Copy the data word for word, keeping every line.

*Provided material*.
>> START

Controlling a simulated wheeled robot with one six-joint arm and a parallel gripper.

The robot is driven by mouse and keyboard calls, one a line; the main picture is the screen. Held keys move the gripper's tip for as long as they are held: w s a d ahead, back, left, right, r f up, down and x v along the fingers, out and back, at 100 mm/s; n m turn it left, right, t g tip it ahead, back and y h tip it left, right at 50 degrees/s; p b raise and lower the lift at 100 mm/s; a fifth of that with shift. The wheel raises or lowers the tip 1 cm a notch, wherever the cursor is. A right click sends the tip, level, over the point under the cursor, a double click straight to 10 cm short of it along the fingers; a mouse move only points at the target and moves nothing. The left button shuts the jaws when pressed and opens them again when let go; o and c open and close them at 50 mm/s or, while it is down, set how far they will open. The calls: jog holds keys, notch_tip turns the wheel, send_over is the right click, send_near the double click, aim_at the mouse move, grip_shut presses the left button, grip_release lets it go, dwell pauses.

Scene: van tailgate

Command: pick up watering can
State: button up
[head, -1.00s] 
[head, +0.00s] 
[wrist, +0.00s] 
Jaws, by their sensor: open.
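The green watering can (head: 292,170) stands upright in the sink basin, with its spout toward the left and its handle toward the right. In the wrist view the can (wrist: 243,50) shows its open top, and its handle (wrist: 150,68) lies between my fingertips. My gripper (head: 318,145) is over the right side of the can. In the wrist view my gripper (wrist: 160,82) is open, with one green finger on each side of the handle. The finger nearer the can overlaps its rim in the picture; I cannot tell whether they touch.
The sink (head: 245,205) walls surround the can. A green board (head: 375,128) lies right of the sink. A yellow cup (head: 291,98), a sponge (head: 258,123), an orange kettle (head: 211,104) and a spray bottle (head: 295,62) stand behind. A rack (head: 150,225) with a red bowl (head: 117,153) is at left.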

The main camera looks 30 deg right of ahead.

>> END

*Response to the exercise*.
Controlling a simulated wheeled robot with one six-joint arm and a parallel gripper.

The robot is driven by mouse and keyboard calls, one a line; the main picture is the screen. Held keys move the gripper's tip for as long as they are held: w s a d ahead, back, left, right, r f up, down and x v along the fingers, out and back, at 100 mm/s; n m turn it left, right, t g tip it ahead, back and y h tip it left, right at 50 degrees/s; p b raise and lower the lift at 100 mm/s; a fifth of that with shift. The wheel raises or lowers the tip 1 cm a notch, wherever the cursor is. A right click sends the tip, level, over the point under the cursor, a double click straight to 10 cm short of it along the fingers; a mouse move only points at the target and moves nothing. The left button shuts the jaws when pressed and opens them again when let go; o and c open and close them at 50 mm/s or, while it is down, set how far they will open. The calls: jog holds keys, notch_tip turns the wheel, send_over is the right click, send_near the double click, aim_at the mouse move, grip_shut presses the left button, grip_release lets it go, dwell pauses.

Scene: van tailgate

Command: pick up watering can
State: button up
[head, -1.00s] 
[head, +0.00s] 
[wrist, +0.00s] 
Jaws, by their sensor: open.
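The green watering can (head: 292,170) stands upright in the sink basin, with its spout toward the left and its handle toward the right. In the wrist view the can (wrist: 243,50) shows its open top, and its handle (wrist: 150,68) lies between my fingertips. My gripper (head: 318,145) is over the right side of the can. In the wrist view my gripper (wrist: 160,82) is open, with one green finger on each side of the handle. The finger nearer the can overlaps its rim in the picture; I cannot tell whether they touch.
The sink (head: 245,205) walls surround the can. A green board (head: 375,128) lies right of the sink. A yellow cup (head: 291,98), a sponge (head: 258,123), an orange kettle (head: 211,104) and a spray bottle (head: 295,62) stand behind. A rack (head: 150,225) with a red bowl (head: 117,153) is at left.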

The main camera looks 30 deg right of ahead.

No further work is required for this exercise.